Deutsche Bank Securities Inc. is acting as a joint bookrunner and representative of the underwriters and Barclays Capital Inc. and Credit Suisse Securities (USA) LLC are acting as joint bookrunners. Apollo Global Securities, LLC, RBC Capital Markets, LLC, Siebert Williams Shank & Co, LLC and Academy Securities, Inc. are acting as co-bookrunners. The Company has granted the underwriters a 30-day option to purchase up to 9,000,000 additional units at the initial public offering price to cover over-allotments, if any.

This offering will only be made by means of a prospectus.
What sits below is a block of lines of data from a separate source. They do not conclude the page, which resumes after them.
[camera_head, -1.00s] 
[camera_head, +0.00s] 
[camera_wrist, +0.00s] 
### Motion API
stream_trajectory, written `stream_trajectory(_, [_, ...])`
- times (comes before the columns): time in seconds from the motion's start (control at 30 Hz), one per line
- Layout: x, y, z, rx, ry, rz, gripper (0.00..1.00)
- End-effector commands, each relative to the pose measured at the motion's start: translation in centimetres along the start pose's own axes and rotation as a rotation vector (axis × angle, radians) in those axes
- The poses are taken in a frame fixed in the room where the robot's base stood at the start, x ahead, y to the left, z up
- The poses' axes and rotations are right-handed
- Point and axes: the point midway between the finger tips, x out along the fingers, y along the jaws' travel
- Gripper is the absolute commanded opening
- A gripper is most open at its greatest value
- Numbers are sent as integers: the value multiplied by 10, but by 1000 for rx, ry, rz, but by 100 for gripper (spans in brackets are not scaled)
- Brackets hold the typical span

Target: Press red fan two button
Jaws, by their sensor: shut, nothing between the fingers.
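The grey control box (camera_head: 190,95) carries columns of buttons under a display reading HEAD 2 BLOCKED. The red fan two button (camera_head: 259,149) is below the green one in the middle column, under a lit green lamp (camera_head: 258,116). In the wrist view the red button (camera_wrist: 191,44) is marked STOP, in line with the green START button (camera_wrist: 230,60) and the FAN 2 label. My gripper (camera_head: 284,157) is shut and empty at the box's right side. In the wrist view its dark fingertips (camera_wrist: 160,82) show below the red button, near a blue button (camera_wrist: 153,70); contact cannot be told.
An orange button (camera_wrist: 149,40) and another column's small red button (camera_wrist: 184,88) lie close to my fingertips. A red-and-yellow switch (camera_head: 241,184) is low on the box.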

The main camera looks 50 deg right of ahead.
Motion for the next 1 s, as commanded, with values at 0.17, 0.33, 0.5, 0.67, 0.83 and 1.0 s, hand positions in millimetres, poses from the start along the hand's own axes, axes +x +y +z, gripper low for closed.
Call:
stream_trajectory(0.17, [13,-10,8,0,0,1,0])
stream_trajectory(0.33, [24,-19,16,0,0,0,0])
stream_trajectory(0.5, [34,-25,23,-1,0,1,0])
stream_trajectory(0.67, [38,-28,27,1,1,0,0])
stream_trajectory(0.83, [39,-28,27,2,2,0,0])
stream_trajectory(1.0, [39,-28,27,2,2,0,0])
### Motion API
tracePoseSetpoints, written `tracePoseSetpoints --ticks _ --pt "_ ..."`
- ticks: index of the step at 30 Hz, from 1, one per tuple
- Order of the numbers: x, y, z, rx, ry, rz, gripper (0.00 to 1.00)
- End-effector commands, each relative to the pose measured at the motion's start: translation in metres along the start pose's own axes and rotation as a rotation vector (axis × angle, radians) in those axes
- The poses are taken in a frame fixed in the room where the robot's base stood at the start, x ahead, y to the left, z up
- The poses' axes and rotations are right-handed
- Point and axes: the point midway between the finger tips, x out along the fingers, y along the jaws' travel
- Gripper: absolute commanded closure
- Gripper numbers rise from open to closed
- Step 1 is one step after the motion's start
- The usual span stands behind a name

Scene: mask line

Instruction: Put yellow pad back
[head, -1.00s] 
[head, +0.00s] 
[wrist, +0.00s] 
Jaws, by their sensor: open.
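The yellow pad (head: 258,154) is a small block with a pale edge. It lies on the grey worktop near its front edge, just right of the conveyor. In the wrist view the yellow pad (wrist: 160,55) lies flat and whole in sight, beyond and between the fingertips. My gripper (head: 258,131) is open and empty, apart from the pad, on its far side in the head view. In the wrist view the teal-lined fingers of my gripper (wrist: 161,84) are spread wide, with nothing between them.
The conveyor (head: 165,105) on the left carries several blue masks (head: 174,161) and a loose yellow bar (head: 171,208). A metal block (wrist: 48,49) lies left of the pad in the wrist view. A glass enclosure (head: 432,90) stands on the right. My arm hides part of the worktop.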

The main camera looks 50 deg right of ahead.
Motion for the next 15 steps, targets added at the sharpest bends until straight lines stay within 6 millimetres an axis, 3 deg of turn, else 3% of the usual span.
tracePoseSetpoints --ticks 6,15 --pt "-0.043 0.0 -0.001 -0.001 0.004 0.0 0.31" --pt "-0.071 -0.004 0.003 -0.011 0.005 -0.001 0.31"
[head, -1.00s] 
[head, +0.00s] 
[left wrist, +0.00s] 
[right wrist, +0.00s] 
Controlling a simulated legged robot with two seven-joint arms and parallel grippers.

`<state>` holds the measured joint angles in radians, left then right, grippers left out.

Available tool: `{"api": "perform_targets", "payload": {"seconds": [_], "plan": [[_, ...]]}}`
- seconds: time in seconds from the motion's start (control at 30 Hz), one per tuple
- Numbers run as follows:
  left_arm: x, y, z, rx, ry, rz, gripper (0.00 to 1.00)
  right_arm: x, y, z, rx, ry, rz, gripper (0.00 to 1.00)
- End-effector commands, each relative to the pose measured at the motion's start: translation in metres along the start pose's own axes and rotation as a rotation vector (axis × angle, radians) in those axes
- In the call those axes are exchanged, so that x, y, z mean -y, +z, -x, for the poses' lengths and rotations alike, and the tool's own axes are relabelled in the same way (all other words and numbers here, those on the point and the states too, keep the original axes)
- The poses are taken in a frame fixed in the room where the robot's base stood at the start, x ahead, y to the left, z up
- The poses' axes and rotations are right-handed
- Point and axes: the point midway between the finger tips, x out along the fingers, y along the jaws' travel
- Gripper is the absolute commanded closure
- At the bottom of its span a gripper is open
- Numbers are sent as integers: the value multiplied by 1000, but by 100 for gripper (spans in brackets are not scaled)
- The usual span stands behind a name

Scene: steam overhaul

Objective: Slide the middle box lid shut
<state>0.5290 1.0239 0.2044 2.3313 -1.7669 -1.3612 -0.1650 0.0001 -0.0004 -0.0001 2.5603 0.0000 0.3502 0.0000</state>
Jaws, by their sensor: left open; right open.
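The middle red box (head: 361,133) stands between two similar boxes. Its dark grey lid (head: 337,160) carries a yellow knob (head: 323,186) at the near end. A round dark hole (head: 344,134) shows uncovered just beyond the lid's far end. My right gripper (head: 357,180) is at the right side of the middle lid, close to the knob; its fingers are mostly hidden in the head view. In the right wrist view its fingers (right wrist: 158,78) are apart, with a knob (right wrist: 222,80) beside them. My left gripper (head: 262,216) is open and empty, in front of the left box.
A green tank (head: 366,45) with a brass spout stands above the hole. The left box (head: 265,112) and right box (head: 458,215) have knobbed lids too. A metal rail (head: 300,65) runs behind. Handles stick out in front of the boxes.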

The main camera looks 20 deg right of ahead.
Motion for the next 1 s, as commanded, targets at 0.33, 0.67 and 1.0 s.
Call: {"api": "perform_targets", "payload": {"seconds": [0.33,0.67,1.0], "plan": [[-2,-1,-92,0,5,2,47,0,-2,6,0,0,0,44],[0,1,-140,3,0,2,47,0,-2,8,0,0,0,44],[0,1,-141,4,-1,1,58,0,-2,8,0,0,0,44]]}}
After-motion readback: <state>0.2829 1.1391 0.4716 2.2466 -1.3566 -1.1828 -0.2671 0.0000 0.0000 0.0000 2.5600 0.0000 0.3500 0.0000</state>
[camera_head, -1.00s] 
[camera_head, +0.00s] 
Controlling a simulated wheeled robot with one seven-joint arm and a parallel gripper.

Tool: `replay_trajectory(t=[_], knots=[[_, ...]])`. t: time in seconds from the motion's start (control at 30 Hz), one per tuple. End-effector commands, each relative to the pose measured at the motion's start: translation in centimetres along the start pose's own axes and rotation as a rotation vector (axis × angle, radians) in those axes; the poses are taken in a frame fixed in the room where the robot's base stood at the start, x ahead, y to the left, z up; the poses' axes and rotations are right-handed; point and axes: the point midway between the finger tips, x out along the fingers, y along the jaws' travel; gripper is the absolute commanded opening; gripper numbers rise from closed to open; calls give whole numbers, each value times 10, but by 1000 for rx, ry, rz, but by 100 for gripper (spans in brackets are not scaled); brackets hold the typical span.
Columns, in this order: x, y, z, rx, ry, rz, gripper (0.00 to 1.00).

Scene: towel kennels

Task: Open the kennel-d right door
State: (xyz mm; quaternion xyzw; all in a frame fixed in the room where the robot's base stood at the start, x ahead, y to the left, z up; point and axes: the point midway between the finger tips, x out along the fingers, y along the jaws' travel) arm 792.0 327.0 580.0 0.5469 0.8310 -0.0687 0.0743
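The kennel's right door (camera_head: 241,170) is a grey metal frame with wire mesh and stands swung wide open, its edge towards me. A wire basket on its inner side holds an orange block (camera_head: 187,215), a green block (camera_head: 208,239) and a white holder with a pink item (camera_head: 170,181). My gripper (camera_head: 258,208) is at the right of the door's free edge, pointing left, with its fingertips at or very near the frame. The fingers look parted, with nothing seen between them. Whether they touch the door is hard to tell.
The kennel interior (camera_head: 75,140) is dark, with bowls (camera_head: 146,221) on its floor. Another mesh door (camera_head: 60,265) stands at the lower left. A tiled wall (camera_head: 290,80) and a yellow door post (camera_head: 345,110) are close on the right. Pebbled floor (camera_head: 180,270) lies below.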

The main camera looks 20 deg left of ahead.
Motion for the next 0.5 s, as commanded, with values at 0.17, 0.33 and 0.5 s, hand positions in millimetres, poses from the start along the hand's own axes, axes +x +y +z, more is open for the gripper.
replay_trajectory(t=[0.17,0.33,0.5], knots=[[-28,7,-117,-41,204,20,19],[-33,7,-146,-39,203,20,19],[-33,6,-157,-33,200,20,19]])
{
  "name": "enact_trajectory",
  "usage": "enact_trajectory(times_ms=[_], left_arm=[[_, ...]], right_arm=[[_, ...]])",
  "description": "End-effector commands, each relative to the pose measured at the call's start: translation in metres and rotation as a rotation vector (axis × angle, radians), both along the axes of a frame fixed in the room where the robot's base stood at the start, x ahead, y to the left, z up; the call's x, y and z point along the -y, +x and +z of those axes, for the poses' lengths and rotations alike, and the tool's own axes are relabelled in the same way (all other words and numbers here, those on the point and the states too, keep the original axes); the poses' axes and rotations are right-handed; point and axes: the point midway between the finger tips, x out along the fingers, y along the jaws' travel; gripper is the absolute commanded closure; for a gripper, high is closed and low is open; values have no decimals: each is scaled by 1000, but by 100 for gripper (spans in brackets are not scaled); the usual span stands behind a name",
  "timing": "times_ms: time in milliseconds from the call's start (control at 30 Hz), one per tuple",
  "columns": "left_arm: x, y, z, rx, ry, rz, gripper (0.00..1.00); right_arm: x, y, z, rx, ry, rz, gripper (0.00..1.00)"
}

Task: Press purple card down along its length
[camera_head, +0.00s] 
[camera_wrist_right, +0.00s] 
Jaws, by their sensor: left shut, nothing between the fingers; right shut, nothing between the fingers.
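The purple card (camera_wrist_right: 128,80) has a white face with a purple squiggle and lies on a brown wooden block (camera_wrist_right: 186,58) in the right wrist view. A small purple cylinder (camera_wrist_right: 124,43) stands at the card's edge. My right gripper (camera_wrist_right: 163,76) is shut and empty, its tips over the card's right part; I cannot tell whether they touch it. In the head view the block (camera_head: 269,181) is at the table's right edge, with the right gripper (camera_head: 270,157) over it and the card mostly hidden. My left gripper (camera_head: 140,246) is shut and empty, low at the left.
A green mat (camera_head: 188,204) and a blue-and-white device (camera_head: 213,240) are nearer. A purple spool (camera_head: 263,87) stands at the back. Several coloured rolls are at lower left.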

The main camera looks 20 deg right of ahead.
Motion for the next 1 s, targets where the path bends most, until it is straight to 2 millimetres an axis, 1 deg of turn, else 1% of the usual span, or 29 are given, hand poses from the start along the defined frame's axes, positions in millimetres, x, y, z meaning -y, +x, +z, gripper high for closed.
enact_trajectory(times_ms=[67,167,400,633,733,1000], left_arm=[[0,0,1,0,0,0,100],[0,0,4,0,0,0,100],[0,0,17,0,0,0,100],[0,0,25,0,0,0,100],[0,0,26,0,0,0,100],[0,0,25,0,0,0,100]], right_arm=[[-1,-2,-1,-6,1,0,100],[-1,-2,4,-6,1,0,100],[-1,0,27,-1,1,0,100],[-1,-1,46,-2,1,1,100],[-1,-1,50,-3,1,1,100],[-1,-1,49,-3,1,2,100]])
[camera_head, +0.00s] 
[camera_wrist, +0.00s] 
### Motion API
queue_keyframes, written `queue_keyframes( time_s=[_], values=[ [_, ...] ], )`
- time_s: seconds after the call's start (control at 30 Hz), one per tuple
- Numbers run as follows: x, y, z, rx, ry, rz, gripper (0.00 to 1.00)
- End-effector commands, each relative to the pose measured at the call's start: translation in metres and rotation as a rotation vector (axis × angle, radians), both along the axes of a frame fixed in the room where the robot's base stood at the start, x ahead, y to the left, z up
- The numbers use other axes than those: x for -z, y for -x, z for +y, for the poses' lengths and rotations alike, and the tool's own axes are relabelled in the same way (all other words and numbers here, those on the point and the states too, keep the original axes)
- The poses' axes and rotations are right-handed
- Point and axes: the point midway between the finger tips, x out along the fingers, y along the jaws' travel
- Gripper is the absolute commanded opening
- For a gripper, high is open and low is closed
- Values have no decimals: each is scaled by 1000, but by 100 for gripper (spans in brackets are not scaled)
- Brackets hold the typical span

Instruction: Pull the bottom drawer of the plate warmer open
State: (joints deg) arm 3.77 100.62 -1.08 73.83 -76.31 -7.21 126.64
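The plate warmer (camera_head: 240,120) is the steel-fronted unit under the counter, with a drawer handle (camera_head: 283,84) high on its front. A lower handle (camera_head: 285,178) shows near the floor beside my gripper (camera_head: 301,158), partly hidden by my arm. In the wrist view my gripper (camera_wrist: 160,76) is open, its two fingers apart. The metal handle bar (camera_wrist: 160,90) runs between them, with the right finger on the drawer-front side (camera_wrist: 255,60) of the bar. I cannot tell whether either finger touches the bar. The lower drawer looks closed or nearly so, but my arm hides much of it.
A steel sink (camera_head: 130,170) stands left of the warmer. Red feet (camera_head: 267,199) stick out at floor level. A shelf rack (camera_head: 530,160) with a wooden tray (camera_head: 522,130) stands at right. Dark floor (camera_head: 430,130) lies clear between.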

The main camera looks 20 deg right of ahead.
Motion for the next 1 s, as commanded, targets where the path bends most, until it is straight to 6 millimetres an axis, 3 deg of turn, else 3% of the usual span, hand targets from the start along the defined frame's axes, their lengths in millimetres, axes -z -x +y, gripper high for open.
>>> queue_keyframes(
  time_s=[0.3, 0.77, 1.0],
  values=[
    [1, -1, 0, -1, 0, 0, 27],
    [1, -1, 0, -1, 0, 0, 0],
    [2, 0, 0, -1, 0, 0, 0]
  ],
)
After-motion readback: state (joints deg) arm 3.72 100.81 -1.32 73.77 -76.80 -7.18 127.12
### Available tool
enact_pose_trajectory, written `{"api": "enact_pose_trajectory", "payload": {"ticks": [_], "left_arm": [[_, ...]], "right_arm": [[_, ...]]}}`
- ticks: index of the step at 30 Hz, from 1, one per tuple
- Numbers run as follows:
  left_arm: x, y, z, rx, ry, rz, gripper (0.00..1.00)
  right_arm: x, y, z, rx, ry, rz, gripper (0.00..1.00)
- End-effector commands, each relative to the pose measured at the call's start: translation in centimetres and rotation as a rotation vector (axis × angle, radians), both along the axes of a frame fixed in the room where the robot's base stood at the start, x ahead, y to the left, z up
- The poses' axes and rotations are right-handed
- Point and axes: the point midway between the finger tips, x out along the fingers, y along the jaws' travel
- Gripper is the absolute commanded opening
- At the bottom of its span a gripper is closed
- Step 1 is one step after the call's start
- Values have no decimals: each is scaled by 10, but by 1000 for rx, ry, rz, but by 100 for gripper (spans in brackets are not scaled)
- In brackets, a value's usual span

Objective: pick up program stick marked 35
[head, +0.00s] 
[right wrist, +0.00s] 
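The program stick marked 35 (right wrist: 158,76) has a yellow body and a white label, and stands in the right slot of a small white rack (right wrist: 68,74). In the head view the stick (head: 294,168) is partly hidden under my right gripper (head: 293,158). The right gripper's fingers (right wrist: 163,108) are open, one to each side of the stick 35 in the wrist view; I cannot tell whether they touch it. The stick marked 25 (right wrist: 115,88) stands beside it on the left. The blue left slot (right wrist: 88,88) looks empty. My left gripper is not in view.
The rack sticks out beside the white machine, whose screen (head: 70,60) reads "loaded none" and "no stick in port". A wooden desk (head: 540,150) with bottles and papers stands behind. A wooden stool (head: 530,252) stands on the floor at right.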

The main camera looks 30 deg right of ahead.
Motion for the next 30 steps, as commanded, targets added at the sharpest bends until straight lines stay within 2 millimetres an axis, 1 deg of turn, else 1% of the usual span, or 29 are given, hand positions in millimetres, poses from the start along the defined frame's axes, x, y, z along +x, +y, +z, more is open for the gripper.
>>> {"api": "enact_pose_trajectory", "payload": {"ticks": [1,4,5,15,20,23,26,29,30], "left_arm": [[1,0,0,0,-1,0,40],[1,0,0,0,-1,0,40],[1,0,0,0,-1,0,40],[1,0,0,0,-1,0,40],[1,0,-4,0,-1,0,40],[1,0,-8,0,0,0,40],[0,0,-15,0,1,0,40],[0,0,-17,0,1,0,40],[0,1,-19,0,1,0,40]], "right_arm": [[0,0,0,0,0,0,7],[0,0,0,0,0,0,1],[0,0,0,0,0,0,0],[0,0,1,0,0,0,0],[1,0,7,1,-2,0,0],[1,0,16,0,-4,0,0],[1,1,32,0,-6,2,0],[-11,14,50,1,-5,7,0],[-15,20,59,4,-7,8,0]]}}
Copies of the preliminary prospectus relating to the offering and final prospectus, when available, may be obtained from Deutsche Bank Securities Inc., Attn: Prospectus Department, 60 Wall Street, New York, New York 10005, telephone +1 800 503 4611, or email: prospectus.cpdg@db.com; Barclays Capital Inc., c/o Broadridge Financial Solutions, 1155 Long Island Avenue, Edgewood, New York 11717, telephone: +1 888 603 5847, or email: Barclaysprospectus@broadridge.com; Credit Suisse Securities (USA) LLC, Attention: Prospectus Department, 6933 Louis Stephens Drive, Morrisville, North Carolina 27560, Telephone: (800) 221-1037, email: usa.prospectus@credit-suisse.com.

A registration statement relating to these securities has been declared effective by the U.S. Securities and Exchange Commission (the “SEC”). This press release shall not constitute an offer to sell or the solicitation of an offer to buy, nor shall there be any sale of these securities in any State or jurisdiction in which such an offer, solicitation or sale would be unlawful prior to registration or qualification under the securities laws of any such State or jurisdiction.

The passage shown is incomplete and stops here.